• [Collected material]
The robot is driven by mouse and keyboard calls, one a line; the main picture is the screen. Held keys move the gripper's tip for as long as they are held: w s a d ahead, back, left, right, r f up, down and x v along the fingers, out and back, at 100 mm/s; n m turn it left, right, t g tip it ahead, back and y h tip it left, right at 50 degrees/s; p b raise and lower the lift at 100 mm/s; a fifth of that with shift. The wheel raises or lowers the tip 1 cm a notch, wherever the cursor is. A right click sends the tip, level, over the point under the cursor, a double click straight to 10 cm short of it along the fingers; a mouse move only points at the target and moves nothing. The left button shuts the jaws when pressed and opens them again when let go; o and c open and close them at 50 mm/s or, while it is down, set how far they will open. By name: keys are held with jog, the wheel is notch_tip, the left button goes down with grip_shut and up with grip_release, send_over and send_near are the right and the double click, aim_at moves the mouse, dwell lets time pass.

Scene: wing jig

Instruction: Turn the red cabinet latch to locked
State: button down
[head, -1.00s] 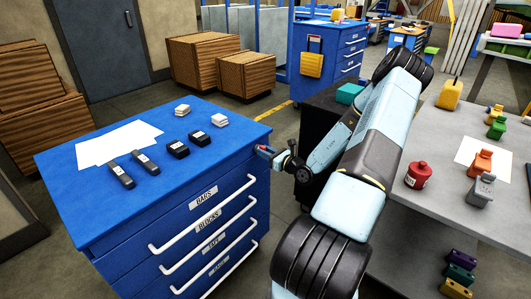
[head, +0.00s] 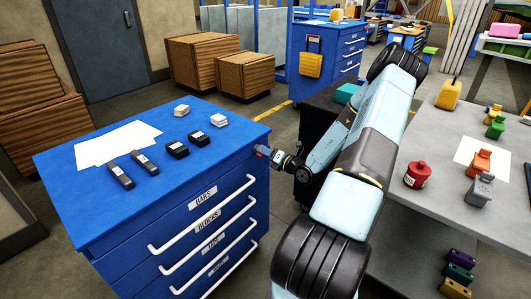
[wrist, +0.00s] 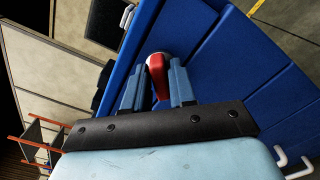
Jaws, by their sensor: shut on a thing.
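The red latch (wrist: 157,68) is on the side of the blue cabinet (wrist: 205,75). In the wrist view it shows as a red handle with a pale round base, between the two blue fingers of my gripper (wrist: 156,84). The fingers are shut on the handle. In the head view my gripper (head: 268,153) is at the cabinet's (head: 85,219) right upper corner, and the latch is mostly hidden there. I cannot read any lock marking.
White papers, black bars, dark blocks and pale blocks lie on the cabinet top. White drawer handles (head: 209,218) stick out from its front. A grey table (head: 435,150) with a red canister (head: 417,175) stands to the right of my arm. Wooden crates (head: 203,60) stand behind.

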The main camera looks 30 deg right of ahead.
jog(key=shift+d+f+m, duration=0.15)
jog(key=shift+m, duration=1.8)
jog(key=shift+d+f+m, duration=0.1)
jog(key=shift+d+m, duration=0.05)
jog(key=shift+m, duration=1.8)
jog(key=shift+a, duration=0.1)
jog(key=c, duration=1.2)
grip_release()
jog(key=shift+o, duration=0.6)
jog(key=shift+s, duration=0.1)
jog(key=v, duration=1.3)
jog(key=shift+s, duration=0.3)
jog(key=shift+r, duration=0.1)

• [Given instruction] Copy out all the data without changing anything, and drop the pictures.

• [Written solution]
The robot is driven by mouse and keyboard calls, one a line; the main picture is the screen. Held keys move the gripper's tip for as long as they are held: w s a d ahead, back, left, right, r f up, down and x v along the fingers, out and back, at 100 mm/s; n m turn it left, right, t g tip it ahead, back and y h tip it left, right at 50 degrees/s; p b raise and lower the lift at 100 mm/s; a fifth of that with shift. The wheel raises or lowers the tip 1 cm a notch, wherever the cursor is. A right click sends the tip, level, over the point under the cursor, a double click straight to 10 cm short of it along the fingers; a mouse move only points at the target and moves nothing. The left button shuts the jaws when pressed and opens them again when let go; o and c open and close them at 50 mm/s or, while it is down, set how far they will open. By name: keys are held with jog, the wheel is notch_tip, the left button goes down with grip_shut and up with grip_release, send_over and send_near are the right and the double click, aim_at moves the mouse, dwell lets time pass.

Scene: wing jig

Instruction: Turn the red cabinet latch to locked
State: button down
[head, -1.00s] 
[head, +0.00s] 
[wrist, +0.00s] 
Jaws, by their sensor: shut on a thing.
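The red latch (wrist: 157,68) is on the side of the blue cabinet (wrist: 205,75). In the wrist view it shows as a red handle with a pale round base, between the two blue fingers of my gripper (wrist: 156,84). The fingers are shut on the handle. In the head view my gripper (head: 268,153) is at the cabinet's (head: 85,219) right upper corner, and the latch is mostly hidden there. I cannot read any lock marking.
White papers, black bars, dark blocks and pale blocks lie on the cabinet top. White drawer handles (head: 209,218) stick out from its front. A grey table (head: 435,150) with a red canister (head: 417,175) stands to the right of my arm. Wooden crates (head: 203,60) stand behind.

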The main camera looks 30 deg right of ahead.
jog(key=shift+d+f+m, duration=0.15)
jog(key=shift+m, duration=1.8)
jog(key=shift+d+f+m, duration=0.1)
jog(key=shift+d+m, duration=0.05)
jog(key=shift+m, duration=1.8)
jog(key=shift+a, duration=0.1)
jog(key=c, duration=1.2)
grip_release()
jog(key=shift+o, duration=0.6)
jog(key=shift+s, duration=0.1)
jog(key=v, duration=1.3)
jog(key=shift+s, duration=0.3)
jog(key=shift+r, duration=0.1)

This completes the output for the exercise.